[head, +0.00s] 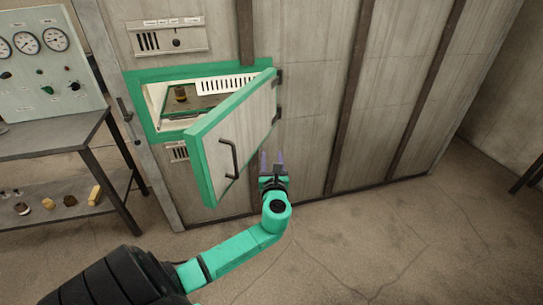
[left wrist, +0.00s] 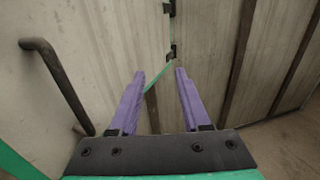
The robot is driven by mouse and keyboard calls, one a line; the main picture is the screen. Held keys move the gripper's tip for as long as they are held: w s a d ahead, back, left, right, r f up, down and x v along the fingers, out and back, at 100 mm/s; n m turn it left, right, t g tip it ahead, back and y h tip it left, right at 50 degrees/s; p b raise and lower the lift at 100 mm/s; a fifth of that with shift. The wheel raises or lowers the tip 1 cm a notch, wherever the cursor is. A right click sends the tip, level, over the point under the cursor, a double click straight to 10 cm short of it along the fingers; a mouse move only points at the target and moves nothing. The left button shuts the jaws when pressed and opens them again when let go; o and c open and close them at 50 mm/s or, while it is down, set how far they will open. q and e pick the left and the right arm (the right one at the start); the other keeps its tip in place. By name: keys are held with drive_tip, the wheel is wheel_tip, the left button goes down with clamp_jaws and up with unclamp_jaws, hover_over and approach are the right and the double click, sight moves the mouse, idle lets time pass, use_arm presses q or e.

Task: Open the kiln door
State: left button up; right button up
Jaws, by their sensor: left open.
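The kiln door (head: 240,132) is a pale panel with a green edge, hinged on its right side, and it stands well open. Its dark bar handle (head: 229,157) is on the outer face; the handle also shows at the left in the left wrist view (left wrist: 58,82). The kiln opening (head: 158,100) has a green frame, with a small brown cup-like object (head: 180,93) inside. My left gripper (head: 271,160) is open and empty, to the right of the handle and apart from it, near the door's hinge side. My right gripper is not in view.
A metal table (head: 50,137) with a lower shelf of several small items stands at the left. The kiln's panelled wall (head: 320,110) runs to the right. The floor (head: 400,235) at the right front is clear.

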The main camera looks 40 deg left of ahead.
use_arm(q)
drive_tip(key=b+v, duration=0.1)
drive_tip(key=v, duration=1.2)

--------------------

Repeat the listing above exactly from its first line to the line containing "The robot is", both included, and omit the pictures.

[head, +0.00s] 
[left wrist, +0.00s] 
The robot is driven by mouse and keyboard calls, one a line; the main picture is the screen. Held keys move the gripper's tip for as long as they are held: w s a d ahead, back, left, right, r f up, down and x v along the fingers, out and back, at 100 mm/s; n m turn it left, right, t g tip it ahead, back and y h tip it left, right at 50 degrees/s; p b raise and lower the lift at 100 mm/s; a fifth of that with shift. The wheel raises or lowers the tip 1 cm a notch, wherever the cursor is. A right click sends the tip, level, over the point under the cursor, a double click straight to 10 cm short of it along the fingers; a mouse move only points at the target and moves nothing. The left button shuts the jaws when pressed and opens them again when let go; o and c open and close them at 50 mm/s or, while it is down, set how far they will open. q and e pick the left and the right arm (the right one at the start); the other keeps its tip in place. By name: keys are held with drive_tip, the wheel is wheel_tip, the left button goes down with clamp_jaws and up with unclamp_jaws, hover_over and approach are the right and the double click, sight moves the mouse, idle lets time pass, use_arm presses q or e.

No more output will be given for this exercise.